Uses generate_nx_graph() to generate a DAG representation as a networkx.DiGraph and then creates a visualization.

Warning

The plotted graph may contain overlapping edges or nodes, depending on the size and structure of your DAG. This is less pronounced if pygraphviz is installed, which provides vastly more capable layouting algorithms.

To alleviate this, the default layouting and drawing arguments will generate a graph with partly transparent nodes and edges and wiggle node positions around, thus making edges more discernible.

Parameters
  • out_path (str) – Where to store the output

  • g (DiGraph, optional) – If given, will use this graph instead of generating a new one.

  • generation (dict, optional) – Arguments for graph generation, passed on to generate_nx_graph().

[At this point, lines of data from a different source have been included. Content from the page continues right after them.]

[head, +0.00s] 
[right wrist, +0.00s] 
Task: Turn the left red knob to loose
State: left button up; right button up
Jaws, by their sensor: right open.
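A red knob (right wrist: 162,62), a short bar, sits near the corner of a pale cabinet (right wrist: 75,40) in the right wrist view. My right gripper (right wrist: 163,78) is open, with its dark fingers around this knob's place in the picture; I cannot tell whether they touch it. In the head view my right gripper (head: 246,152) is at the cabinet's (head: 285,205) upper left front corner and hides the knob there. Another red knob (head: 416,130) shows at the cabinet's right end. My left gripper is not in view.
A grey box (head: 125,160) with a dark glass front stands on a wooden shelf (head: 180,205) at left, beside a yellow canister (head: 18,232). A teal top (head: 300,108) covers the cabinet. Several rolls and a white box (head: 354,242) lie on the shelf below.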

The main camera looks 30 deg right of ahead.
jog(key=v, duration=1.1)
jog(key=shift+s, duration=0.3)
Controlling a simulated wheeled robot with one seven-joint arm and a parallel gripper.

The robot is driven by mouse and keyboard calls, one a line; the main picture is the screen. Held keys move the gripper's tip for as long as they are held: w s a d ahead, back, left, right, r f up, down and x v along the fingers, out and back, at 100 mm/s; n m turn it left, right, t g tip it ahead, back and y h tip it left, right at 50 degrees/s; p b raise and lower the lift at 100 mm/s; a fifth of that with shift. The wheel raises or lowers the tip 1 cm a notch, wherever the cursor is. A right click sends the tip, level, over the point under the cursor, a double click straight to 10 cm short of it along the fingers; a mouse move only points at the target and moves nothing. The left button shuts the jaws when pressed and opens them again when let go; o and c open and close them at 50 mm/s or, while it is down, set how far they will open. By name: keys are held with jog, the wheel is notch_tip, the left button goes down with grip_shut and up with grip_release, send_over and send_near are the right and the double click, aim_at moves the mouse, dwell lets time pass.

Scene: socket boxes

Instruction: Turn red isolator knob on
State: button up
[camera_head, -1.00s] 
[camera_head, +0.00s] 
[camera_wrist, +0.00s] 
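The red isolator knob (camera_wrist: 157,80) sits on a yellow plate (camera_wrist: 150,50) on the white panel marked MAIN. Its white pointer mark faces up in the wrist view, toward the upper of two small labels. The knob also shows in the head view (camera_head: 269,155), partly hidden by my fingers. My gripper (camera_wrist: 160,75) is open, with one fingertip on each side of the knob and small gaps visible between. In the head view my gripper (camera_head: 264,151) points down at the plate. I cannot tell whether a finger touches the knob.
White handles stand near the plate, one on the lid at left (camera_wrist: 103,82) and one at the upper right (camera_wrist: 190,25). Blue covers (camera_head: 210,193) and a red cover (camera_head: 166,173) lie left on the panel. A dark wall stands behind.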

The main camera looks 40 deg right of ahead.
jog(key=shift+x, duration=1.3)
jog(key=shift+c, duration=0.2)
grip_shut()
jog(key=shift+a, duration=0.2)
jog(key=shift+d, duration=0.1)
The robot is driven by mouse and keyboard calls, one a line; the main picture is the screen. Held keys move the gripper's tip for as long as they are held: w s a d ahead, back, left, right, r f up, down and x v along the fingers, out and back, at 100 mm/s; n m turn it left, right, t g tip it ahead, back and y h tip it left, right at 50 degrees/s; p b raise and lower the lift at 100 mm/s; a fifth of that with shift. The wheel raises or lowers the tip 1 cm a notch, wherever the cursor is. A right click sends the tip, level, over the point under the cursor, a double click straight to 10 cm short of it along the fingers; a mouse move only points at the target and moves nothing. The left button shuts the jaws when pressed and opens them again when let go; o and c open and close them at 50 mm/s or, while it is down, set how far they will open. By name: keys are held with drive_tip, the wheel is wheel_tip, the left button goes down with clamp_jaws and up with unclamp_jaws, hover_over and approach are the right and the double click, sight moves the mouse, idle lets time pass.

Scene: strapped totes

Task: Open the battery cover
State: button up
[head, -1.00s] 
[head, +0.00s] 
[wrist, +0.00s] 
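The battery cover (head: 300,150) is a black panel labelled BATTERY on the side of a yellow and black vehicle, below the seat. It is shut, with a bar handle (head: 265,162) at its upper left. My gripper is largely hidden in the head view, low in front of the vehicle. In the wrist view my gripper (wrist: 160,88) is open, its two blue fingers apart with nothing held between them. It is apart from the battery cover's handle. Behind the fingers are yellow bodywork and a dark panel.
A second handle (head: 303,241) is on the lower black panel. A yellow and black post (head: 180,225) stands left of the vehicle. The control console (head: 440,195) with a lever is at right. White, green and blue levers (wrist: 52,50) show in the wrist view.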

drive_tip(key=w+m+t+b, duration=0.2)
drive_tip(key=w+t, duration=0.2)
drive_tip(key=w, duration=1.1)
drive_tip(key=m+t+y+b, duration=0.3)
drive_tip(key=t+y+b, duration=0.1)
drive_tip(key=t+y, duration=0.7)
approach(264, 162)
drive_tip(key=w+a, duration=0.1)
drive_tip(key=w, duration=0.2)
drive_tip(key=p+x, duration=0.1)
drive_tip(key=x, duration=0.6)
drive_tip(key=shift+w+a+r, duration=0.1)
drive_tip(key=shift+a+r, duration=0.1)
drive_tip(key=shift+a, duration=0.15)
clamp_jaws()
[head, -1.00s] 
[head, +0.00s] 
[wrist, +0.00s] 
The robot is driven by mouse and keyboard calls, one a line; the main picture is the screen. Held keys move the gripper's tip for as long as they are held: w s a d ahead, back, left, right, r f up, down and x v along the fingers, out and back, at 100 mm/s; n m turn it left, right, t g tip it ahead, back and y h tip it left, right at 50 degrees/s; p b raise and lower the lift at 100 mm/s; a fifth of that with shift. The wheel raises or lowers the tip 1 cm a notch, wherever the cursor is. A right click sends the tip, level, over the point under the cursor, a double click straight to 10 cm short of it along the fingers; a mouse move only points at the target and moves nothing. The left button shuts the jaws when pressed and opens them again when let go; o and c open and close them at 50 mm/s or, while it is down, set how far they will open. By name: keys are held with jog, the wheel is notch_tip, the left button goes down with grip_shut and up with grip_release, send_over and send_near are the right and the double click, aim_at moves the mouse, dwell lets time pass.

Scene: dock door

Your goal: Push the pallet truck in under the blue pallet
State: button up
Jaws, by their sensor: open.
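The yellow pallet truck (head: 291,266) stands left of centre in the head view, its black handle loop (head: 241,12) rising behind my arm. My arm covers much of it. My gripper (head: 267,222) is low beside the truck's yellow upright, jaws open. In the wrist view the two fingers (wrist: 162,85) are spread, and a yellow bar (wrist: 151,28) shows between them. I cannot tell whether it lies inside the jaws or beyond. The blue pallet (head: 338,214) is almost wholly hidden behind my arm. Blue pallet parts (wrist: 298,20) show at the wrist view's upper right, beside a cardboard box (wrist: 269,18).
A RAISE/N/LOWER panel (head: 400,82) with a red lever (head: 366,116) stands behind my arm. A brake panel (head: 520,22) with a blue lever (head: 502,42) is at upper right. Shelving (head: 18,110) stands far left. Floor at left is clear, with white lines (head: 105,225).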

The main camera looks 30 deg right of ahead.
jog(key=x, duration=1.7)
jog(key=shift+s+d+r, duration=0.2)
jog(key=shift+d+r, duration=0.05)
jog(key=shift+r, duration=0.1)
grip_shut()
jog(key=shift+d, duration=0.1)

Not allowed if g was given.

  • drawing (dict, optional) – Drawing arguments, containing the nodes, edges and labels keys. The labels key can contain the from_attr key which will read the attribute specified there and use it for the label.

  • use_defaults (dict, optional) – Whether to use default drawing arguments which are optimized for a simple representation. These are recursively updated by the ones given in drawing. Set to false to use the networkx defaults instead.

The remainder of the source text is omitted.